The fashion industry, including clothing, footwear, leather goods, accessories is growing strongly in China. This is the result of structural changes that are quickly remodelling the Chinese market. Consumers’ tastes are changing, a growing availability of resources resulting from a growing middle class in urban areas as well as the stage of maturity reached by Chinese traders resulted in exponentially increasing export opportunities of our firms. Marche’s SMEs are aware of the importance of the Chinese market; the growing attention paid to trade promoting initiatives in Asia prove of this trend. There is a growing number of platforms to show our products and of commercial penetration projects as well. A growing number of local enterprises successfully participate in these projects. This is reflected in trade shows like Chic in Beijing or Micam in Shanghai. Equally successful is our support to internationalisation of companies given by “Punti di Assistenza Tecnica – PAT” (Technical Support Desks) organised by our Region in China. It is not only a promo-merchandising initiative on the market but also management of incoming buyers who visit our region to collect hands-on experience of the excellence of Marche’s products.
Are there positive signs of textile/fashion export? Are you happy with the result? Have you developed a fruitful cooperation in China?
The Marche’s export trend returned to pre-crisis levels together with a higher export percentage from our region compared to national levels are a spur to carry on with our strategy in support of business internationalisation. In 2013, the Marche region was the leading export performer in our country. Export sales of our products rose steadily in the last four years, in a time of genuine recession, in general. This is encouraging for the local economic system that is struggling to recover pre-crisis profit levels. Performing a +12,3% as against the previous year, Marche Region is the top player in Italy. The trend of year figures shows export is recovering steadily: from 2009 to 2013 the performance raised by +45%. In detail, the local footwear and leather goods segment continues to be the top performing export player in 2013, featuring 18% of the total figure, with +5% increase.

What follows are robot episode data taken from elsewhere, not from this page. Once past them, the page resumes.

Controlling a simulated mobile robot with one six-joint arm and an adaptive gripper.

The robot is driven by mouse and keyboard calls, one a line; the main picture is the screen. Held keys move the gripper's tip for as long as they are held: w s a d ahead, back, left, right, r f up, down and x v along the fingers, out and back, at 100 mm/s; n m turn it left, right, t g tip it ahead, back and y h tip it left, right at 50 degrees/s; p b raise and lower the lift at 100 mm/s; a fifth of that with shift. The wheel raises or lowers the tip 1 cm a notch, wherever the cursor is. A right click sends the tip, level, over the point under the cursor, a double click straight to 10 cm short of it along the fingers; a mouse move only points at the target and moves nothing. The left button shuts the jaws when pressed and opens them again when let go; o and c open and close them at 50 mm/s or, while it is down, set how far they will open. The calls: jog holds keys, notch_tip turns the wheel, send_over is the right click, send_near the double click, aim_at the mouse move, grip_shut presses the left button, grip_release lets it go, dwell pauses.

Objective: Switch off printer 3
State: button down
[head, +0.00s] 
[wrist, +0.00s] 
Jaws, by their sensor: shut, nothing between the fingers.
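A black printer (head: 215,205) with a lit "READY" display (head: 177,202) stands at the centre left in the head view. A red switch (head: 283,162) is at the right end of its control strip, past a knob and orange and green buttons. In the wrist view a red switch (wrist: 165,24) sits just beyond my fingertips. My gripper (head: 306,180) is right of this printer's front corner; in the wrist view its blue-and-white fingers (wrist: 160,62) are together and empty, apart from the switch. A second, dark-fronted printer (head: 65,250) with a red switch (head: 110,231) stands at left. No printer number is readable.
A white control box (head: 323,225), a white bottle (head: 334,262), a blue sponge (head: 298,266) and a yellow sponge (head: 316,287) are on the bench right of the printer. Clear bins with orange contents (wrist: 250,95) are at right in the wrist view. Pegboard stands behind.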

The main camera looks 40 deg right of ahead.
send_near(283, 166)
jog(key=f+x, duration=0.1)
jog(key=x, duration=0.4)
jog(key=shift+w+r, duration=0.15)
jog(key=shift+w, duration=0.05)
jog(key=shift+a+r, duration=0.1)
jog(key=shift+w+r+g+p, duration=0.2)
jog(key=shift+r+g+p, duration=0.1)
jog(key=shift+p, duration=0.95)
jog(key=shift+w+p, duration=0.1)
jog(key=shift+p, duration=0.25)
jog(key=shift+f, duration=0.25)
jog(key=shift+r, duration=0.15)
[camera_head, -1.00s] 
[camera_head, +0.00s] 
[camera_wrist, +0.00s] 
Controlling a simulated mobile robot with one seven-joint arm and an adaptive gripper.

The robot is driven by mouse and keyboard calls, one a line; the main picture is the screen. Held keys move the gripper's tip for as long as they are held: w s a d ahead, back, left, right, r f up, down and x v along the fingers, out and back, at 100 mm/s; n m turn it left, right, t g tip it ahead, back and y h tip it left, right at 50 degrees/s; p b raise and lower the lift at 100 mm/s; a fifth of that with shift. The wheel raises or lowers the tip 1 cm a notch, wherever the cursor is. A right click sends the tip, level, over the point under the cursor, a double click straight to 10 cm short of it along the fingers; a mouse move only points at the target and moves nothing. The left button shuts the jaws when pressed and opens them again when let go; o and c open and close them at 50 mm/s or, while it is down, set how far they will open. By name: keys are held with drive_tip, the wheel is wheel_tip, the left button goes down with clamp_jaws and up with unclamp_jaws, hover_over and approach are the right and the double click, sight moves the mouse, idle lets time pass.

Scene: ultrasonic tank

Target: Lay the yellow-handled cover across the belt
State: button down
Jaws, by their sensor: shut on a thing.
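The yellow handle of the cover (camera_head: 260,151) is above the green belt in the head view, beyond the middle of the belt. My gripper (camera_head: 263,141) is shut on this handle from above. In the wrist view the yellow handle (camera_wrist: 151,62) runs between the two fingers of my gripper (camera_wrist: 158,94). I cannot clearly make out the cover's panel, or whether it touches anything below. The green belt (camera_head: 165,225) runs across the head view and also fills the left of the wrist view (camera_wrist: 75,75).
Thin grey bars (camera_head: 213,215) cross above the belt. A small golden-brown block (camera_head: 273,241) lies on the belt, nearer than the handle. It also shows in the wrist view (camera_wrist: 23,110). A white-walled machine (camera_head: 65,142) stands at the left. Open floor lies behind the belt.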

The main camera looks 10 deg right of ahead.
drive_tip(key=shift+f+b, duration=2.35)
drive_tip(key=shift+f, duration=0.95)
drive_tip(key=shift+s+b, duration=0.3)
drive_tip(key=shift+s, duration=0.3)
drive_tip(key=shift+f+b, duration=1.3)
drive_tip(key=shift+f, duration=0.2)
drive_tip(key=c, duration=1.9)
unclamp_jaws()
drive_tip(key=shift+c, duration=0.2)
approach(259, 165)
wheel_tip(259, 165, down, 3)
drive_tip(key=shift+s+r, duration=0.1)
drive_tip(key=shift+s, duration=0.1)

The textile-clothing industry marked a +7.8% increase. As regards China, in 2013 the footwear/leather goods segment and textile/clothing segment export figure raised by +15%. Since Marche region had already “bet” on the growth of the Chinese market some time ago, it initiated institutional and economic relations the rebound effect of which on the local economy did not miss out. Establishing a relationship with Chinese government authorities, as well as with intermediate international trade organisations (China Councils for the Promotion of International Trade – CCPIT, Local Industry and Trade Federations) is essential to build a system and develop business opportunities for our firms. In particular, in inner China Provinces, where economy is rapidly growing, a partnership with local agencies is a wide ranging strategic move. In those areas our Region promotes cooperation platforms gathering heterogeneous skills and resources, while involving intermediate representative bodies, universities and companies. When facing the complex Chinese reality it is essential to be able to hold oneself out as a system of rationalised internationalisation strategies and organisation efforts.
What basic difficulties do companies in this industry report in their approach to the Chinese and Asian market (cultural, organisation, production difficulties…)?
The major issues of the fashion industry mainly concern some peculiar features of the Chinese system. To our companies it is most difficult to identify reliable, skilled partners in each segment. Many Chinese economic operators are willing to invest in this industry, however they lack the necessary know-how and notions to effectively cooperate with our brands and develop a market. It is a cultural issue, closely connected to the quick growth of an economic system not ripe enough. At the same time, our small and medium enterprises find it difficult to invest significant resources and build trade structures so as to track the relationship with potential Chinese partners. Hence, our Region aims at bridging the cultural and organisational gaps with the help of Technical Support Desks to bring Marche’s PME closer to Chinese operators and – in the near future – through trade platforms to support SMEs in this industry.
Could you disclose some further steps to bring Marche and Asia closer in the textile-fashion industry?
In the near future, our Technical Support Desks will continue to offer local enterprises technical support instruments to implement their presence on the market: searching and checking trade partners, offering support to register and protect their brands, organising B2B and incoming buyers meetings on the Marche’s territory, in cooperation with government agencies and Chinese intermediate agencies. Our Region will continue supporting the participation of local companies in major trade shows on the Far East market. Furthermore, we are considering the feasibility of a project involving Asian investors to build distribution systems of Marche’s top products in important Chinese shopping malls. In fact, in our opinion, it is very important to build trade networks so as to enable our businesses to develop their own internationalisation strategy. On a global market, this is the major role institutions should play. A role that is growing mainly through strategic local partnerships with some Chinese organisations, strengthened in the last few years: we work alongside with enterprises to build inclusive platforms that can promote and merchandise our products, while streamlining resources in a system of knowledge and skills.